Conrad Black

I’ll be back

And I have scores to settle

Text settings

It has been confusing for anyone relying on the British media to fathom what has happened over the eight years of my persecution in the United States. And the volume of affecting messages I have received from the UK indicates that there remains some curiosity about it there. The short story is that a greenmailing shareholder who was trying to force the sale of the company (Hollinger International), and a quick realisation on the capital appreciation we had made in what had ceased to be a growth industry (newspapers), agitated for what is called in the United States a Special Committee, in 2003. This would look into all grievances of the requesting shareholder, and I agreed at once, as I had nothing to hide.

The Special Committee engaged as its counsel Richard Breeden, former chairman of the Securities and Exchange Commission, who had turned corporate governance into a vastly profitable business. Breeden discovered that an associate of mine had committed crimes (of which I was the principal victim), and I made an agreement with Breeden to co-manage the company while everything was examined. Breeden violated the agreement at once, represented me to the media as a thief, denied me any access to management and cut off all benefits, down to my corporate email address. My fellow director (and friend, as he remains) Henry Kissinger sponsored ‘substantive talks’, and while I was proposing a variety of innovative disentanglements advantageous to all parties, Breeden sued my associates and me for $200 million and caused me to be fired as chairman of the company that I had founded and always led.

I sold the parent company to the Barclays, who notified the New York Stock Exchange of their readiness to offer $18 for all shares. Breeden forced the rejection of the offer by the acting (in both senses of the word) management. He sold the Telegraph separately to the Barclays at the same price I had arranged, but without any offer to the shareholders generally (which would have shut down Breeden’s sinecure of over $1 million per week). Breeden was much praised by the Economist and the British media. Our former Telegraph city editor, (Neil Collins), and chief legal reporter were among the enthusiastic British supporters of the Delaware judge who accepted that Breeden would do better for the shareholders than what we had produced. There was almost no discernible loyalty from the Telegraph-Spectator journalists, except Dominic Lawson, Charles Moore, Boris Johnson, and a few others. The disparagements of my unoffending and magnificently supportive wife, Barbara Amiel, were particularly vile and vulgar.
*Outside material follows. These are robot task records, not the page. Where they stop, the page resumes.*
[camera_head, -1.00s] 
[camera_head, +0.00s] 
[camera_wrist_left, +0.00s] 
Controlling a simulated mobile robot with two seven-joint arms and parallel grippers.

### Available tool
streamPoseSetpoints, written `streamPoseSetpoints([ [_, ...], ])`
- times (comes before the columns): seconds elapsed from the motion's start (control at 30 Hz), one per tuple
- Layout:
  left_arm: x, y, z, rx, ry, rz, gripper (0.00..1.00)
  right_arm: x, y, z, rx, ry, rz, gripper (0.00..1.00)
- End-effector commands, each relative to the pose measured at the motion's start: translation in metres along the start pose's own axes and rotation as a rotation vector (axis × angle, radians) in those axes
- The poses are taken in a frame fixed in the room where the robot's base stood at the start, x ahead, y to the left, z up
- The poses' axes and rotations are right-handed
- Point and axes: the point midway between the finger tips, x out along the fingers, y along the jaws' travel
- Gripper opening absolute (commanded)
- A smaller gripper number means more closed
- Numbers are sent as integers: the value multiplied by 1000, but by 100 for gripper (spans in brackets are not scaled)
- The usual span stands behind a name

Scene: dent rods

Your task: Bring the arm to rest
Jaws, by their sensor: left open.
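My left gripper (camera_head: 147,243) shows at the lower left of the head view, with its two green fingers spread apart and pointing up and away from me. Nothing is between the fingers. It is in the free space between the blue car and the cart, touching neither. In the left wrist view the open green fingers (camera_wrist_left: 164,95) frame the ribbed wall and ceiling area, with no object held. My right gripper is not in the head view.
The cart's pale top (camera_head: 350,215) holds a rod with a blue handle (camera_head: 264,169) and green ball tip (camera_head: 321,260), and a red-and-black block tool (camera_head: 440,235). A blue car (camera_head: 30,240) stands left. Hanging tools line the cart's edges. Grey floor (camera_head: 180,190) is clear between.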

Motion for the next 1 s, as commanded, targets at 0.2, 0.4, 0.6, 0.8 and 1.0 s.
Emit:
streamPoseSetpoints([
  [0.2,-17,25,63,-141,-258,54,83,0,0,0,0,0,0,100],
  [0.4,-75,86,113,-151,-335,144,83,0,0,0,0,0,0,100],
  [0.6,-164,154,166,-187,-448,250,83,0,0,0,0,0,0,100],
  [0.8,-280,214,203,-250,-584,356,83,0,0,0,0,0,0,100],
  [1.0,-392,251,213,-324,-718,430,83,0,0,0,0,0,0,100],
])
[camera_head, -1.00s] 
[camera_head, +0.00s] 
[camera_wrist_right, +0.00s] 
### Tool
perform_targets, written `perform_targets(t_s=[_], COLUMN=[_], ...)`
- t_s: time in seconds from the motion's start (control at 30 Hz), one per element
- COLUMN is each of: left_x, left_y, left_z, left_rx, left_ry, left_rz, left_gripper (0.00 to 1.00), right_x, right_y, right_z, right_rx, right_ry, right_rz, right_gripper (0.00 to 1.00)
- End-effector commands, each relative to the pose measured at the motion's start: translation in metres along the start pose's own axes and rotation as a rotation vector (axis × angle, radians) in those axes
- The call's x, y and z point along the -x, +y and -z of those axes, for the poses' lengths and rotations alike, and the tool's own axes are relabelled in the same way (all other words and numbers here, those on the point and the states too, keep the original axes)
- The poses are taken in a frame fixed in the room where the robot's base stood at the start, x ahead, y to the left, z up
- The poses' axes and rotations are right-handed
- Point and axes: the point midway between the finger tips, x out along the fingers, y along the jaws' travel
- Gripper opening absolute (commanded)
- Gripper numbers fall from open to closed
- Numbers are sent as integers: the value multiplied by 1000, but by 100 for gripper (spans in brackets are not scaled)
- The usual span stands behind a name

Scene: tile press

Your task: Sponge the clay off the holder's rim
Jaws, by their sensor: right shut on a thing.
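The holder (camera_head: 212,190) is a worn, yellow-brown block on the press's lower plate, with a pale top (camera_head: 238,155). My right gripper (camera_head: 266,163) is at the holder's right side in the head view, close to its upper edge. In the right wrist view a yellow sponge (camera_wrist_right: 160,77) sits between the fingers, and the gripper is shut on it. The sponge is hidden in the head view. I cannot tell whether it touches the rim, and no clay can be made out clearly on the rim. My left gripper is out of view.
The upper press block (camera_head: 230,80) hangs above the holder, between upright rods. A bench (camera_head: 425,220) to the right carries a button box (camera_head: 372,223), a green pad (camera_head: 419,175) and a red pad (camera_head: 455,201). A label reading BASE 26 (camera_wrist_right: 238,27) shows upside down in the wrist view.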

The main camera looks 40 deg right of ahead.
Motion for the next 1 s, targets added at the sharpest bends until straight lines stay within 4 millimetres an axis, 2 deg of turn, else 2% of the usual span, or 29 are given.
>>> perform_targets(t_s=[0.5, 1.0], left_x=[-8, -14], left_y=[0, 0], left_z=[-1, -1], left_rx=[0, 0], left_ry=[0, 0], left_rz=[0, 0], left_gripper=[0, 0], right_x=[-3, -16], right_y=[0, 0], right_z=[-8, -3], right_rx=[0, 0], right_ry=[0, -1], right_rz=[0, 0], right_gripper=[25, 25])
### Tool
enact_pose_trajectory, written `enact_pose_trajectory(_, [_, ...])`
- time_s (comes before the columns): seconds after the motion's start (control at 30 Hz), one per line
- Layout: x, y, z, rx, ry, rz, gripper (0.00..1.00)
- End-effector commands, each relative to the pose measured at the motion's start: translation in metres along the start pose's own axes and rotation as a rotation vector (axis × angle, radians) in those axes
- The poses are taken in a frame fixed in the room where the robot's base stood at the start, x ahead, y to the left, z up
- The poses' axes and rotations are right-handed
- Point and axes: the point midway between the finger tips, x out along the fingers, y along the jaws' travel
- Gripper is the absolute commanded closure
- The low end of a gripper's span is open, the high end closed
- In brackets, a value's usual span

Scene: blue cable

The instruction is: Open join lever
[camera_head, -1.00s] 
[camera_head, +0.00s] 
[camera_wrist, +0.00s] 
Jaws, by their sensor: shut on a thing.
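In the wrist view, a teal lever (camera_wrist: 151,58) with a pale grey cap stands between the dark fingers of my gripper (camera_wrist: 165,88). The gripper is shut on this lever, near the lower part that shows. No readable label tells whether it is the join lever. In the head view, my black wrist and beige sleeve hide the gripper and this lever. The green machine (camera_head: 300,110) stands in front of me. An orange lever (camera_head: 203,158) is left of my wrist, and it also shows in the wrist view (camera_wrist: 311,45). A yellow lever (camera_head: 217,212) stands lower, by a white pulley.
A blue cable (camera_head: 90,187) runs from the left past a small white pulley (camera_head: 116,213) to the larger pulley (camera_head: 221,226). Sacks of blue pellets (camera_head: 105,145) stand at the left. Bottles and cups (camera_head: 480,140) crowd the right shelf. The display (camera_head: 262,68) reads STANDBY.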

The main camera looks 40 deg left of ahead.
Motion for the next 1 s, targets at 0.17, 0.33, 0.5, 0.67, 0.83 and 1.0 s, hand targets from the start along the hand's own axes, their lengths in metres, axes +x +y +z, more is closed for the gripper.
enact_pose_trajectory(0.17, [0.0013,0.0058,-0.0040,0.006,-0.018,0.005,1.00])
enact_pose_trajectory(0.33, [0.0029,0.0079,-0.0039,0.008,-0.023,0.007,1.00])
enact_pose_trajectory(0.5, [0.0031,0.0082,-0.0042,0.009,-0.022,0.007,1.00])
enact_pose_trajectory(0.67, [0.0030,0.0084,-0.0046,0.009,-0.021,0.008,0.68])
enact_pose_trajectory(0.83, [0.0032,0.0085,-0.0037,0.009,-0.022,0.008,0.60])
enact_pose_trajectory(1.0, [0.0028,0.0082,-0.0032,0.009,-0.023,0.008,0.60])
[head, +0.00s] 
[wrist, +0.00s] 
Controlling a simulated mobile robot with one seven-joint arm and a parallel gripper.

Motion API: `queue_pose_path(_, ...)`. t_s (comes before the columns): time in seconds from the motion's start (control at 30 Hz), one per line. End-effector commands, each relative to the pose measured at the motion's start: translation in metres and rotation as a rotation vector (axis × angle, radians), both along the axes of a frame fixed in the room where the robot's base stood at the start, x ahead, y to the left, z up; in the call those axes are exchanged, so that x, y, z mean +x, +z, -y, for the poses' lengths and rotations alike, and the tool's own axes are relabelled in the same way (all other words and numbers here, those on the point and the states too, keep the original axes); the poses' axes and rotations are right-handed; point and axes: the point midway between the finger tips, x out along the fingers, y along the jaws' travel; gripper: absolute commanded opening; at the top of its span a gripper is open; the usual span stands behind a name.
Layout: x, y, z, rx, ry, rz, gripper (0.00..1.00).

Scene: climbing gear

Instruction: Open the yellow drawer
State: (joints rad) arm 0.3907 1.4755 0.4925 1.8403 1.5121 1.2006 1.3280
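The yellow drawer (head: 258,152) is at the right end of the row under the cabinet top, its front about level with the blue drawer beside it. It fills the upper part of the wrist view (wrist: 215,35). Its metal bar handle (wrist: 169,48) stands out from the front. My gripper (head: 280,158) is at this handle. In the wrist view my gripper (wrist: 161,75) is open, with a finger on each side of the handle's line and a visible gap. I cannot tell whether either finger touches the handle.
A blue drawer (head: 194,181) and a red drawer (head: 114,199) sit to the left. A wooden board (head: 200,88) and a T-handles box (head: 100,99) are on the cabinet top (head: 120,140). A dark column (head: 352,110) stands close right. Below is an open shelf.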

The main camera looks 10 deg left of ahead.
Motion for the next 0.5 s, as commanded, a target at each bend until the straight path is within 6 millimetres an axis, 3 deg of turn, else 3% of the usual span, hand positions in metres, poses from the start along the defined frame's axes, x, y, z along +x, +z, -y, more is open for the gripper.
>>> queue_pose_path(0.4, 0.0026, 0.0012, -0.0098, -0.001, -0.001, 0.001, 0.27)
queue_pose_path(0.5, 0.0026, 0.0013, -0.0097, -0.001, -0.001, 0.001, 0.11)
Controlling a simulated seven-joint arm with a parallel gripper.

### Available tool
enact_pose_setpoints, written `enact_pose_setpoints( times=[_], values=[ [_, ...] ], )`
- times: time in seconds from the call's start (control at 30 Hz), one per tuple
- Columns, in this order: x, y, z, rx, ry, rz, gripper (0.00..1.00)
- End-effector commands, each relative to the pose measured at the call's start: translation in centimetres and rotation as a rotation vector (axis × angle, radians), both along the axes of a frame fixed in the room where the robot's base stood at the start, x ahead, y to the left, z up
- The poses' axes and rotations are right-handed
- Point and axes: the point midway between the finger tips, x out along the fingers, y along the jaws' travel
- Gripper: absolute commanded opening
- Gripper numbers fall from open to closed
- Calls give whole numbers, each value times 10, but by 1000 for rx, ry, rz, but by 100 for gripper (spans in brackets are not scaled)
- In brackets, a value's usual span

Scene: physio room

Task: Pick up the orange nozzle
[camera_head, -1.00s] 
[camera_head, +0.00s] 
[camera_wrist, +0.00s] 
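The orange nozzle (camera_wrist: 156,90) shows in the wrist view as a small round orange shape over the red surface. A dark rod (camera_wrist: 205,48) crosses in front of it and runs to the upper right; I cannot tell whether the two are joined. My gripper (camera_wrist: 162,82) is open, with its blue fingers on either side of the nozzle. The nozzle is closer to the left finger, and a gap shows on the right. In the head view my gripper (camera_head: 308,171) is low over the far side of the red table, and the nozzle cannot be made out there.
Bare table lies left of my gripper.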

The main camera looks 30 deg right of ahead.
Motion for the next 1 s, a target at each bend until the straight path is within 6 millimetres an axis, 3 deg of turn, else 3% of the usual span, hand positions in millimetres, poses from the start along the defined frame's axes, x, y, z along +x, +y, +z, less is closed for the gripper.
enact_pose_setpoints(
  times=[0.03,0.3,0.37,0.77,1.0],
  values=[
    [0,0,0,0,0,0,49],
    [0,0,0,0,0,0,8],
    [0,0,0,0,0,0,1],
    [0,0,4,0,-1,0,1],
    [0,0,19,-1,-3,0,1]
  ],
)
The Special Committee report, published in September 2004, accused me of conducting a ‘$500 million corporate kleptocracy,’ among many scurrilities, and promised to lead the company to undreamt-of levels of profitability. It generated, as it was designed to do, a massive criminal prosecution, and also the largest libel suit in Canadian history, by me. My delinquent associate earned a six-month golfing and equestrian holiday in one of Her Majesty the Queen’s correctional facilities as consideration for an avalanche of incriminating perjury against his closest associates, in the highest traditions of the American plea bargain, on which the whole US justice system is based. Of the 17 criminal charges against me, for which life imprisonment and the complete impoverishment of my family were sought, four were not proceeded with or were abandoned, nine were rejected by the jury, and the remaining four were vacated unanimously by the Supreme Court of the United States. After serving 29 months in a federal prison for the four initial convictions, in a very fulfilling role as a tutor to disadvantaged fellow residents who had not matriculated from secondary school (it was immensely gratifying that all graduated), I was released on bail in July 2010. In another of the bizarreries of the American system, the appellate judges excoriated by the Supreme Court in their treatment of my appeal were given the case back to assess the gravity of their errors.

The appellate panel chairman, a demiurgically opinionated person who makes Bacon’s ‘much-talking’ judge seem sphinx-like, salvaged what he could of his dignity and of the prosecution’s case by resuscitating two of the counts in a gymnastic legal exercise. Launched now, on a stand-alone basis, even in America, let alone Britain or Canada, those fatuous charges would be thrown out like dead mice. But the trial judge, when I appeared before her last week, sawed the baby in two and preserved the tatters of the fiction that there was ever a reason to charge us in the first place, and sent me back to prison for about seven and a half months, starting in August.

The company was driven into bankruptcy by Breeden in 2007, vapourising $2 billion of shareholders’ equity, after Breeden had milked it, with his accomplices, of $300 million, which assisted Breeden to try his hand, and fail, as a hedge fund manager. The greenmailing founder of the Special Committee lost $70 million for his investors, publicly repented, and committed suicide from alcoholism. Barbara, contrary to the predictions of my one-time protégé Max Hastings and others, visited me at least once a week in prison, even when she had to come directly from China to do it. And my libel case against Breeden and others for the report that led to the prosecution, which was received with such window-rattling enthusiasm on what used to be Fleet Street, is being settled with a $6 million payment to me, by far the largest payment in a libel suit in Canadian history. Bower will be next.

These eight years have been difficult, but interesting. I will leave the United States in March, and will not return. But Barbara and I do look forward to returning to Britain next spring, and seeing our friends, including those who so graciously visited me when I was in the belly of the American beast.